Is it possible that the behaviour can be made consistent here, this is biting me in cases where I’m applying .diffs to source code by taking the .diff from $SNAPCRAFT_PROJECT_DIR and patching in $SNAPCRAFT_PART_SRC, since it works on e.g Github/locally/etc but not on Launchpad. From reading the documentation I can see how both folders could be considered appropriate, but personally think that pointing to the folder literally named “project” is probably more appropriate, and that maybe a hypothetical $SNAPCRAFT_WORKING_DIR is more appropriate for Launchpads interpretation.

SNAPCRAFT_PROJECT_DIR is always the root of the directory containing snapcraft.yaml or snap/snapcraft.yaml.

The working areas (i.e.; parts, stage and prime) are not to supposed to be inferred relative to that and essentially breaks part encapsulation.

In the case of launchpad, it would be the same as running --destructive-mode locally.

I’ll try running a destructive mode build later and confirm whether the behaviour is the same there locally as in Launchpad, it’s good to see that you agree the value should point to the folder containing the snapcraft.yaml file because it’s the one that makes most sense to me.

Just to provide some context of why this is causing problems, it breaks e.g:

patch -i $SNAPCRAFT_PROJECT_DIR/patches/ROOT/ACliC.patch -p 1 ( which operates implicitly on $SNAPCRAFT_PART_SRC )

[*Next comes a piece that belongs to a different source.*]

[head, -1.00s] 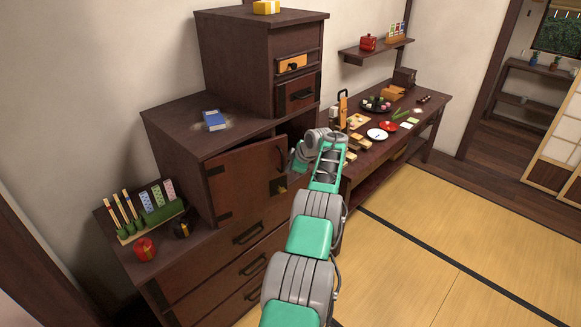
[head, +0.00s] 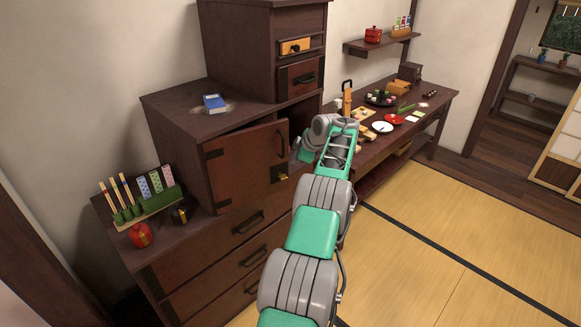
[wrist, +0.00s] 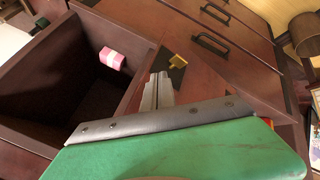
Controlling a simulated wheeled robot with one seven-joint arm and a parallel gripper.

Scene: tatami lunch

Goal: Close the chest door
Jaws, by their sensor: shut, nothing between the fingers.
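The chest (head: 185,140) is dark brown and stepped. Its hinged door (head: 246,166) stands partly open, with a dark gap along its top and right side. The door has a dark handle (head: 281,143) and a gold latch (head: 280,172). My gripper (wrist: 158,92) is shut and empty in the wrist view, close to the door's free edge beside the gold latch (wrist: 177,62); I cannot tell if it touches. In the head view my arm hides the gripper. The wrist view shows the open compartment (wrist: 70,85) with a pink and white item (wrist: 112,58) inside.
A long table (head: 440,100) with dishes stands to the right. Tatami floor (head: 430,240) is clear.

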So having looked into this a bit more, my concerns with the $SNAPCRAFT_PROJECT_DIR are incorrect, when running with destructive-mode normally, the build takes place as expected with no errors, and $SNAPCRAFT_PROJECT_DIR does happen to make sense according to how it’s documented (even though the actual absolute folder threw me off, making me suspect the variable to be simply wrong originally, it’s still variable for a reason :wink: )

Instead, what appears to be the case is that the builds on Launchpad are being triggered with the snapcraft remote-build functionality, which only submits part of the folder it’s in (presumably, it’s only submitting whatever sources are explicitly mentioned in the snapcraft.yaml, in my case the patches folder isn’t explicitly mentioned as a part source), and as a result the build fails because the files referenced don’t actually exist remotely, whereas it likely would build fine using the Snapcraft Build Service. You can see this with the difference between the temporary git repo snapcraft creates vs the equivilent Github/locally

So the sky isn’t falling, the $SNAPCRAFT_PROJECT_DIR variable is working as expected and instead I need to refactor my project and possibly provide feedback against remote-build explicitly. For now though, all is well.

Thanks for the help Sergio :slight_smile:

We like to operate in absolutes :smiley:

you can put that in “snap/local/patches”, similar for extras if not referred to as a local source.